TASK INPUTS:
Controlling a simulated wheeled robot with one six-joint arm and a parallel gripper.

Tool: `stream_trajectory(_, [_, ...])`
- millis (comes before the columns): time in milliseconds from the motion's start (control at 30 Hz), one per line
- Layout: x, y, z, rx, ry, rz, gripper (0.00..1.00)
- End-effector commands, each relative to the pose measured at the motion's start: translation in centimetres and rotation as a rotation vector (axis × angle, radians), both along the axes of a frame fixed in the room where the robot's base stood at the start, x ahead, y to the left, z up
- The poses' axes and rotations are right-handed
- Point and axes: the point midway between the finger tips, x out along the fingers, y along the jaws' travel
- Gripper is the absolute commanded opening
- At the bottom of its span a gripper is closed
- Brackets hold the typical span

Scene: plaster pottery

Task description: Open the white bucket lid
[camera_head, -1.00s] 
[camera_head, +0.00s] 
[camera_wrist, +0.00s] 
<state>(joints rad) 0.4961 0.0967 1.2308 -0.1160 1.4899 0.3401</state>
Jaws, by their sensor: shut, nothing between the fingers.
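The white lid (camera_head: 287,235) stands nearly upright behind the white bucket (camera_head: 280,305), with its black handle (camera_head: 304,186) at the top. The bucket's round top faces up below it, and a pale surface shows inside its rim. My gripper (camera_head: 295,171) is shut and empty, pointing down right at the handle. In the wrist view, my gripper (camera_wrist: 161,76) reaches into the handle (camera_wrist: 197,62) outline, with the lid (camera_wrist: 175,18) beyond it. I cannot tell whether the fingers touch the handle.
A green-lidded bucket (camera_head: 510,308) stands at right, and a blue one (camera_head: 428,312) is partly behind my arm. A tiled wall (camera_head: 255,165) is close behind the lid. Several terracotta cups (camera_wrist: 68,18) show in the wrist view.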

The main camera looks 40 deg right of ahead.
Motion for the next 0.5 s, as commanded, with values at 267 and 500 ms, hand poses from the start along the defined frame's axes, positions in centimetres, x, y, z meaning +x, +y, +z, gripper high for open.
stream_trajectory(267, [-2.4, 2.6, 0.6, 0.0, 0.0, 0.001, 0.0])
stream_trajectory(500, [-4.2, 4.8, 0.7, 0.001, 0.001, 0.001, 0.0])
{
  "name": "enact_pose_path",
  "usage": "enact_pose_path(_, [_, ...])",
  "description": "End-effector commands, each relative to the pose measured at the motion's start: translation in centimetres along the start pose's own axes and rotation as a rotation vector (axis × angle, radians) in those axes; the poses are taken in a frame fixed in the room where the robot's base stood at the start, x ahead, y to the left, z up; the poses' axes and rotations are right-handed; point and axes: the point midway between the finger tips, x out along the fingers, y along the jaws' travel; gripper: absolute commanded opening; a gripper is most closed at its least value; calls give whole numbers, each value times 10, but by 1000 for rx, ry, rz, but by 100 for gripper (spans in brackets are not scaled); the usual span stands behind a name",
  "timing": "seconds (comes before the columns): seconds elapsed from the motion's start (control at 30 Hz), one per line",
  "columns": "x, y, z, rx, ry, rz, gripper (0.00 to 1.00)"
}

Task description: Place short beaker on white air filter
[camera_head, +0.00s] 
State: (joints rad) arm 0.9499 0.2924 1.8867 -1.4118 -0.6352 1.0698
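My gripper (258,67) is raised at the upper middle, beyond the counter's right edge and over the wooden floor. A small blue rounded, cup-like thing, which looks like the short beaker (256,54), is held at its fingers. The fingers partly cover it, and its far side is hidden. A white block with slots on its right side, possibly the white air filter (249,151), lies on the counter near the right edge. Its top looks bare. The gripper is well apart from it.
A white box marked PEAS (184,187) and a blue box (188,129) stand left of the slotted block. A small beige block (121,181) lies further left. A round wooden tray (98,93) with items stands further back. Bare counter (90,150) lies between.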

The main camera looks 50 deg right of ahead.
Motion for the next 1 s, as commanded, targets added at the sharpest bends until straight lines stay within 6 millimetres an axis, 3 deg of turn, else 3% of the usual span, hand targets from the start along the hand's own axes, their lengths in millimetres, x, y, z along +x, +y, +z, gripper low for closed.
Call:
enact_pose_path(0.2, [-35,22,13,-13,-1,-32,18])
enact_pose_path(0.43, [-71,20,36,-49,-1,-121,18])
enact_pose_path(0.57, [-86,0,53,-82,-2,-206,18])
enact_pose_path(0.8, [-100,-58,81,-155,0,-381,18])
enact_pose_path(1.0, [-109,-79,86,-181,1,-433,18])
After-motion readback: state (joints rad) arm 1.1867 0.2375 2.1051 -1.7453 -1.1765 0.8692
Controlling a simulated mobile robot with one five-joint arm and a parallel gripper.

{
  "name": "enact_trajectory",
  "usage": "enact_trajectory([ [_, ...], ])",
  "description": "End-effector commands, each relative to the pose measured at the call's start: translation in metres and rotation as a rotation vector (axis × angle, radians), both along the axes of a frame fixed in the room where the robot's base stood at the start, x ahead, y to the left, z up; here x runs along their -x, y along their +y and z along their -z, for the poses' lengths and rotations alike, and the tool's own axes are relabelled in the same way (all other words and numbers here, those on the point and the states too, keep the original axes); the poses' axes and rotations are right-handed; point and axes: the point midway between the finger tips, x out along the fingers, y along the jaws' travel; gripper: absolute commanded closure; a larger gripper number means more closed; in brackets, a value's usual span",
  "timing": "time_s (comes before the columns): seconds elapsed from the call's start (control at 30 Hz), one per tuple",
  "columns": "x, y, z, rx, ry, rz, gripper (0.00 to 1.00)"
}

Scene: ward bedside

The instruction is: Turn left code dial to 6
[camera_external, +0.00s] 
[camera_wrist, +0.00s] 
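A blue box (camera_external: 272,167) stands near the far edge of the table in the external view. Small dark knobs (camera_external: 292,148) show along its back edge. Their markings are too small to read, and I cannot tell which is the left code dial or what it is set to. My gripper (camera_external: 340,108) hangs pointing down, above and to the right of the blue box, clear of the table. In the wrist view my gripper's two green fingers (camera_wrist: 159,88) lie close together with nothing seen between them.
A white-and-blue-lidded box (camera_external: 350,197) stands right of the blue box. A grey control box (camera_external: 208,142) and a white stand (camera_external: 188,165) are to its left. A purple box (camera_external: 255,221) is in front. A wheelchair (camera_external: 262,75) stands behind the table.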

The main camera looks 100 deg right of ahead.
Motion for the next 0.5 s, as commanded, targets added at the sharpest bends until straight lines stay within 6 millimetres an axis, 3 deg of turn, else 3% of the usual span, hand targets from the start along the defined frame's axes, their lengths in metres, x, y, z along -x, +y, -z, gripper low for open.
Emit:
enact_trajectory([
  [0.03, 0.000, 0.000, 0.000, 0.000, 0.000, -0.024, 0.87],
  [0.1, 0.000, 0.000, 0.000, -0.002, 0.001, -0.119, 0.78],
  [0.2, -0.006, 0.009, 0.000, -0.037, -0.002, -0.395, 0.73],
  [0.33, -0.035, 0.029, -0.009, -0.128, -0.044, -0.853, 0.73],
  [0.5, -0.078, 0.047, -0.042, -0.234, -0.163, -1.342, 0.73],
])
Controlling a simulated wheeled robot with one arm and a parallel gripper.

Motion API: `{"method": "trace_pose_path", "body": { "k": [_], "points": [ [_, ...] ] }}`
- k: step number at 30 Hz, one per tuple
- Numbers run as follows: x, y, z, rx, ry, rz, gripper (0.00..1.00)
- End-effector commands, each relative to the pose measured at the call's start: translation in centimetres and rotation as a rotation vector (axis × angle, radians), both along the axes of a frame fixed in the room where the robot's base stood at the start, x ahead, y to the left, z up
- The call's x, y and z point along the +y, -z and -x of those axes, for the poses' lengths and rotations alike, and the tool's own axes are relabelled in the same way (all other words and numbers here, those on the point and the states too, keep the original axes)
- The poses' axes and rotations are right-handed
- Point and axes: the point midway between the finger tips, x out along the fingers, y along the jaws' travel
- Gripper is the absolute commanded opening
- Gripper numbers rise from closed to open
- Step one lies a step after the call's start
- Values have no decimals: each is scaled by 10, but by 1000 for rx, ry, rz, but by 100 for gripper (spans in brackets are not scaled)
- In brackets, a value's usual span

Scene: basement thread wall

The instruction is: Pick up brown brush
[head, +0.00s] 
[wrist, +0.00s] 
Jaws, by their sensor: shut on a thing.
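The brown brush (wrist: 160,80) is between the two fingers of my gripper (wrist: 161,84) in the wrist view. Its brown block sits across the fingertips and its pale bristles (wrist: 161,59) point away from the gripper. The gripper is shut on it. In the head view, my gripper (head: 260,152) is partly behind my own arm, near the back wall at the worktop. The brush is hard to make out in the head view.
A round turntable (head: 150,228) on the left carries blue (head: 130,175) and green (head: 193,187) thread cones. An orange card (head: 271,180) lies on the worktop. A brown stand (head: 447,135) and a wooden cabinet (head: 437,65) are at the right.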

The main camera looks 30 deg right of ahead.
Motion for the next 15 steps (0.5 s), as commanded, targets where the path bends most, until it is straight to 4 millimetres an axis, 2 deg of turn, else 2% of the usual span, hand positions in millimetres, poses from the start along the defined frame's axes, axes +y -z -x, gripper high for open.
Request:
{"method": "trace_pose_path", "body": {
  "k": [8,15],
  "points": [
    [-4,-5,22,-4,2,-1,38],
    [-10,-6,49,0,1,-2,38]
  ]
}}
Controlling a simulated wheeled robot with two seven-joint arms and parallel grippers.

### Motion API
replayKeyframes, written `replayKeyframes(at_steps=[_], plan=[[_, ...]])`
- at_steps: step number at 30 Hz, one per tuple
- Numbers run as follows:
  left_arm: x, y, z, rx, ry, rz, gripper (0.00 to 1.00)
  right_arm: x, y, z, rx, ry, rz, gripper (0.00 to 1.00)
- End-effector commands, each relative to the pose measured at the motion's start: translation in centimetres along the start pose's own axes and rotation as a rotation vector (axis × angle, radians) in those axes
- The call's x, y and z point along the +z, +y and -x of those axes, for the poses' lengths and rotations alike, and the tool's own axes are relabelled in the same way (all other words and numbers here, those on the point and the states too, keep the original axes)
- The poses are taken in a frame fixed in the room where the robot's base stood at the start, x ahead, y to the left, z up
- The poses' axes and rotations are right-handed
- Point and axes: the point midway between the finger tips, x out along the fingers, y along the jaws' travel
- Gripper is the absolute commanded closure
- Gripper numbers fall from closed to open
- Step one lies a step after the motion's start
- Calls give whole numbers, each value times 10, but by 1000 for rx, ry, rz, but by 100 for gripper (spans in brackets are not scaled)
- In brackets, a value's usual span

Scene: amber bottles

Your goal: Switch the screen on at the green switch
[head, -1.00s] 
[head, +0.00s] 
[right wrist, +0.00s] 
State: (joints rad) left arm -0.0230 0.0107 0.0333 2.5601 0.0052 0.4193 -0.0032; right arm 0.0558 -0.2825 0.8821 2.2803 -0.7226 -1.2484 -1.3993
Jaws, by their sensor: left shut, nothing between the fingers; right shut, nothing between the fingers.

YOUR INSTRUCTIONS: Only the lines from the start of the data to the line holding "<state>(joints rad) 0.4961" are wanted; return them exactly, both ends included.

RESULT:
Controlling a simulated wheeled robot with one six-joint arm and a parallel gripper.

Tool: `stream_trajectory(_, [_, ...])`
- millis (comes before the columns): time in milliseconds from the motion's start (control at 30 Hz), one per line
- Layout: x, y, z, rx, ry, rz, gripper (0.00..1.00)
- End-effector commands, each relative to the pose measured at the motion's start: translation in centimetres and rotation as a rotation vector (axis × angle, radians), both along the axes of a frame fixed in the room where the robot's base stood at the start, x ahead, y to the left, z up
- The poses' axes and rotations are right-handed
- Point and axes: the point midway between the finger tips, x out along the fingers, y along the jaws' travel
- Gripper is the absolute commanded opening
- At the bottom of its span a gripper is closed
- Brackets hold the typical span

Scene: plaster pottery

Task description: Open the white bucket lid
[camera_head, -1.00s] 
[camera_head, +0.00s] 
[camera_wrist, +0.00s] 
<state>(joints rad) 0.4961 0.0967 1.2308 -0.1160 1.4899 0.3401</state>

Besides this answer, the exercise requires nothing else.